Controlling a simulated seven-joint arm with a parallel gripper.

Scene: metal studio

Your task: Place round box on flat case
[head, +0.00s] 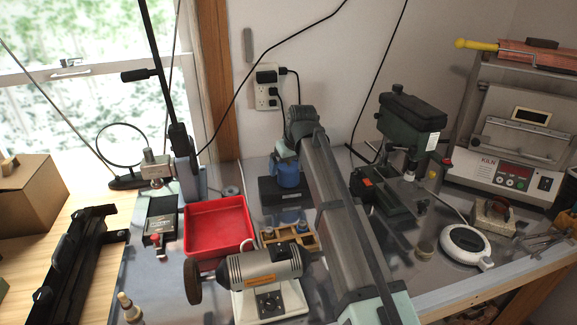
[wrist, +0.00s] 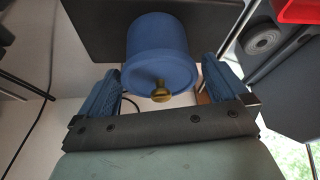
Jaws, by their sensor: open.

Task to complete:
Give an exact reproduction of every line, leaving out any picture.

Final answer:
Controlling a simulated seven-joint arm with a parallel gripper.

Scene: metal studio

Your task: Place round box on flat case
[head, +0.00s] 
[wrist, +0.00s] 
Jaws, by their sensor: open.

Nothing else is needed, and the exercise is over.